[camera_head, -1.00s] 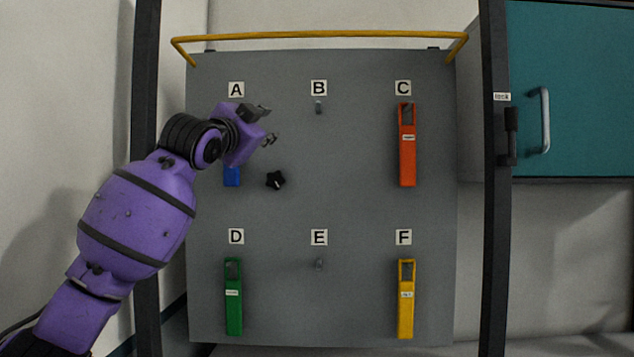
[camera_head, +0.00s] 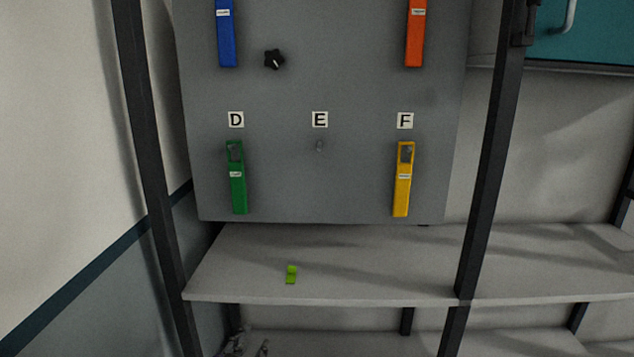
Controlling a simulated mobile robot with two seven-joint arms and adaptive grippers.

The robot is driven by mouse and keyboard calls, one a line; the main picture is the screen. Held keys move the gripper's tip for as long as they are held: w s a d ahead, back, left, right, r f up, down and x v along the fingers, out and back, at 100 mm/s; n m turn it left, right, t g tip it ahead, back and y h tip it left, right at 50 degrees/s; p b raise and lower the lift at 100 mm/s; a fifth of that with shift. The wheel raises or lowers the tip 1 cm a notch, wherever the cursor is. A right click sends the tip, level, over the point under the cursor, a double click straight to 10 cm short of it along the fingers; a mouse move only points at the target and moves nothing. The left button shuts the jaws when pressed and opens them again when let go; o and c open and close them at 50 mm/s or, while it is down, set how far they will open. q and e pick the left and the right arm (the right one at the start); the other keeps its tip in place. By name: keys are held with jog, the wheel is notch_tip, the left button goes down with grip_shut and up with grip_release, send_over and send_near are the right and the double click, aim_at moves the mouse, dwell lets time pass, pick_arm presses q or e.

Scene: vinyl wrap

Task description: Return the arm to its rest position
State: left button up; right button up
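My left gripper (camera_head: 249,347) shows only at the bottom edge, below the shelf. Its two fingertips stand apart with nothing visible between them, and the rest of the arm is out of view. The grey board (camera_head: 340,90) stands well above it. On the board, the blue tag (camera_head: 226,38) hangs at upper left and the orange-red tag (camera_head: 415,38) at upper right. The green tag (camera_head: 238,188) hangs under D and the yellow tag (camera_head: 403,190) under F. The peg under E (camera_head: 319,146) is bare. My right gripper is not in view.
Dark posts (camera_head: 150,190) and (camera_head: 487,170) frame the board. A black star knob (camera_head: 274,59) sticks out of it. A teal cabinet (camera_head: 600,40) is at upper right.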

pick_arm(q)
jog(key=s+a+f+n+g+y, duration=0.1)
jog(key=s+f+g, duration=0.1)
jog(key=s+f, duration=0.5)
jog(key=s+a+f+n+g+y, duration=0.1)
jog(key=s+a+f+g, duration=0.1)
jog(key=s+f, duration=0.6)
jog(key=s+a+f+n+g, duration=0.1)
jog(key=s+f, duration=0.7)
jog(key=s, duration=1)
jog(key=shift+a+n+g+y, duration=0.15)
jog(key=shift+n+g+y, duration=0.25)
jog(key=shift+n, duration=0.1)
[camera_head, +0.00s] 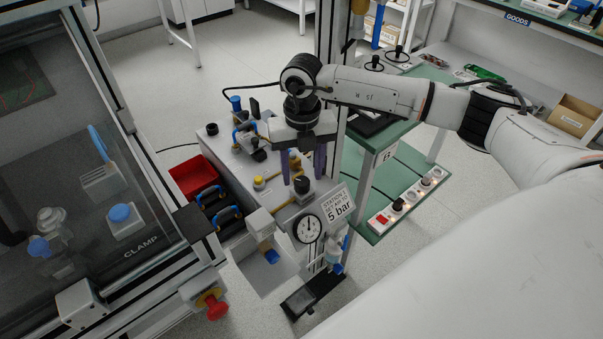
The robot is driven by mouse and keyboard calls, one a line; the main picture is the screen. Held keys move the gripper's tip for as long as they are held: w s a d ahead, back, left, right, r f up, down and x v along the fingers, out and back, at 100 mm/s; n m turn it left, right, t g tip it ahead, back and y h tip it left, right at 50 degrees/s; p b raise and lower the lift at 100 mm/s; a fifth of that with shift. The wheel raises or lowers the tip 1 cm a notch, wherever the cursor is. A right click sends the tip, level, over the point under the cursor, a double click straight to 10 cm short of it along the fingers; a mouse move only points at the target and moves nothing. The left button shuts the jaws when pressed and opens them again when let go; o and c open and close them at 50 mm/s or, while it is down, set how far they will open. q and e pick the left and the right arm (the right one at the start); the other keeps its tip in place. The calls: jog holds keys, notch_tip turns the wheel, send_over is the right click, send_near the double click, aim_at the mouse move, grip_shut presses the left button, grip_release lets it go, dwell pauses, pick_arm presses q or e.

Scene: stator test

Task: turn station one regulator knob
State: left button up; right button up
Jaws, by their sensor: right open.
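A sign (338,206) beside the gauge reads "STATION 1 SET AIR TO 5 bar". My right gripper (303,178) points down over the knob, its two purple fingers apart. One fingertip shows on each side of the knob in the picture. I cannot tell whether the fingers are at the knob's height or touch it. My left gripper is not in view.
The grey station top (225,150) carries blue-handled clamps and yellow parts near the gripper. A red bin (193,177) and the glass-fronted clamp machine (70,170) with an emergency stop (212,304) stand left. A green bench (385,137) with a power strip (407,199) is right.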

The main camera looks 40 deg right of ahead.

* * * *

> PROBLEM DETAILS:
Begin at the first line of the data above and repeat each line exactly, stopping after the line containing "Controlling a simulated". Omit the pictures.

> TASK ANSWER:
[camera_head, -1.00s] 
[camera_head, +0.00s] 
Controlling a simulated mobile robot with two seven-joint arms and adaptive grippers.

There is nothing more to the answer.